Interfaces can and probably will be _added_. This means both new
functions and types in libdbus, and new methods exported to
applications by the bus daemon.

The above policy is intended to make D-Bus as API-stable as other
widely-used libraries (such as GTK+, Qt, Xlib, or your favorite
example). If you have questions or concerns they are very welcome on
the D-Bus mailing list.

NOTE ABOUT DEVELOPMENT SNAPSHOTS AND VERSIONING

Odd-numbered minor releases (1.1.x, 1.3.x, 2.1.x, etc. -
major.minor.micro) are devel snapshots for testing, and any new ABI
they introduce relative to the last stable version is subject to
change during the development cycle.

Any ABI found in a stable release, however, is frozen.

ABI will not be added in a stable series if we can help it. i.e. the
ABI of 1.2.0 and 1.2.5 you can expect to be the same, while the ABI of
1.4.x may add more stuff not found in 1.2.x.

NOTE ABOUT STATIC LINKING

We are not yet firmly freezing all runtime dependencies of the libdbus
library. For example, the library may read certain files as part of
its implementation, and these files may move around between versions.

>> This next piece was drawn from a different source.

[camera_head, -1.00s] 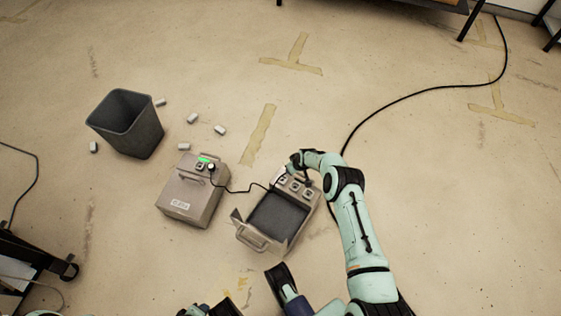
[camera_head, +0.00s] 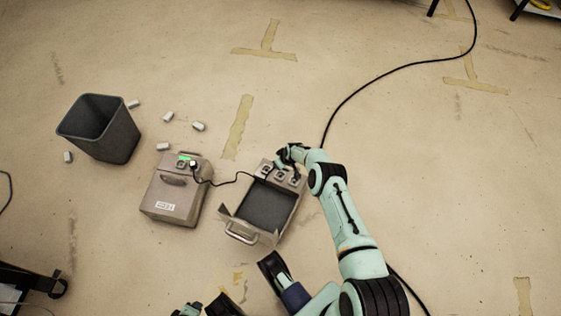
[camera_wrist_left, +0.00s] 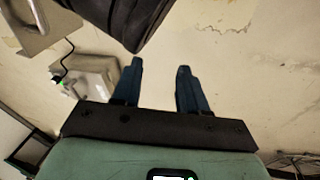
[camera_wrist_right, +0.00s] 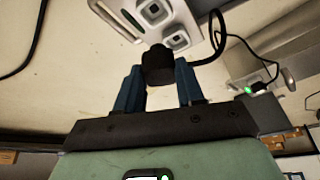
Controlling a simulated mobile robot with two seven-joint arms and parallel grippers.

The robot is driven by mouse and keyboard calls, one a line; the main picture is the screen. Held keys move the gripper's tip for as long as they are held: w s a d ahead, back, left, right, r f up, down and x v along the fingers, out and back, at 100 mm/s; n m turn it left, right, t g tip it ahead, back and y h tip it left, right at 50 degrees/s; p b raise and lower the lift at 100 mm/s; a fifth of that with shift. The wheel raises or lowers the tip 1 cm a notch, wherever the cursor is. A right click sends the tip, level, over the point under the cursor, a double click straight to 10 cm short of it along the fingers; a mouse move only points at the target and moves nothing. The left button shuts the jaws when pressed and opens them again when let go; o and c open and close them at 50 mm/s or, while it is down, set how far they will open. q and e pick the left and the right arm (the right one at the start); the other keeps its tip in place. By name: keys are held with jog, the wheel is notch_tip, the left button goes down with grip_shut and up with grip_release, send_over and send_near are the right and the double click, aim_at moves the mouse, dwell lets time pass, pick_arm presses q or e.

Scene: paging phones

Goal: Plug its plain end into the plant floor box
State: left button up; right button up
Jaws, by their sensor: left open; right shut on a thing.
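Two grey-beige boxes stand on the floor in the head view. The left box (camera_head: 174,206) has a green light, a handle, a white label too small to read, and a black plug in its top. The right box (camera_head: 262,204) has a dark panel and a row of sockets along its far edge. A thin black cord (camera_head: 231,180) runs between them. My right gripper (camera_head: 289,166) is at the sockets. The right wrist view shows it shut on a black plug (camera_wrist_right: 158,66) close to a socket (camera_wrist_right: 177,40); seating is unclear. My left gripper (camera_wrist_left: 159,85) is open and empty.
A dark bin (camera_head: 103,130) stands at left with several small white pieces (camera_head: 198,126) near it. A long black cable (camera_head: 380,75) runs over the floor behind my right arm. A dark wheeled stand (camera_head: 35,275) is at lower left. Much of the floor at right is clear.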

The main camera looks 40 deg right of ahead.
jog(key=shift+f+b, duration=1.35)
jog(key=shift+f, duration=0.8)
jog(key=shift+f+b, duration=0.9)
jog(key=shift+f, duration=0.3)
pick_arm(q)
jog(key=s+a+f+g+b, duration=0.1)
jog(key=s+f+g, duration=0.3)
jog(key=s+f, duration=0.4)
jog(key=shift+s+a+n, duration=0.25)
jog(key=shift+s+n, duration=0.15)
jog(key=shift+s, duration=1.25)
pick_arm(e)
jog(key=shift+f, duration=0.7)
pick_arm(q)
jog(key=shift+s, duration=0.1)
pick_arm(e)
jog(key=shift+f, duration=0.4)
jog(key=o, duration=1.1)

As a result, we don't yet recommend statically linking to
libdbus. Also, reimplementations of the protocol from scratch might
have to work to stay in sync with how libdbus behaves.

To lock things down and declare static linking and reimplementation to
be safe, we'd like to see all the internal dependencies of libdbus
(for example, files read) well-documented in the specification, and
we'd like to have a high degree of confidence that these dependencies
are supportable over the long term and extensible where required.

NOTE ABOUT HIGH-LEVEL BINDINGS

Note that the high-level bindings are _separate projects_ from the
main D-Bus package, and have their own release cycles, levels of
maturity, and ABI stability policies. Please consult the documentation
for your binding.

Bootstrapping D-Bus on new platforms
===

A full build of dbus, with all regression tests enabled and run, depends
on GLib. A full build of GLib, with all regression tests enabled and run,
depends on dbus.

To break this cycle, don't enable full test coverage (for at least one
of those projects) during bootstrapping. You can rebuild with full test
coverage after you have built both dbus and GLib at least once.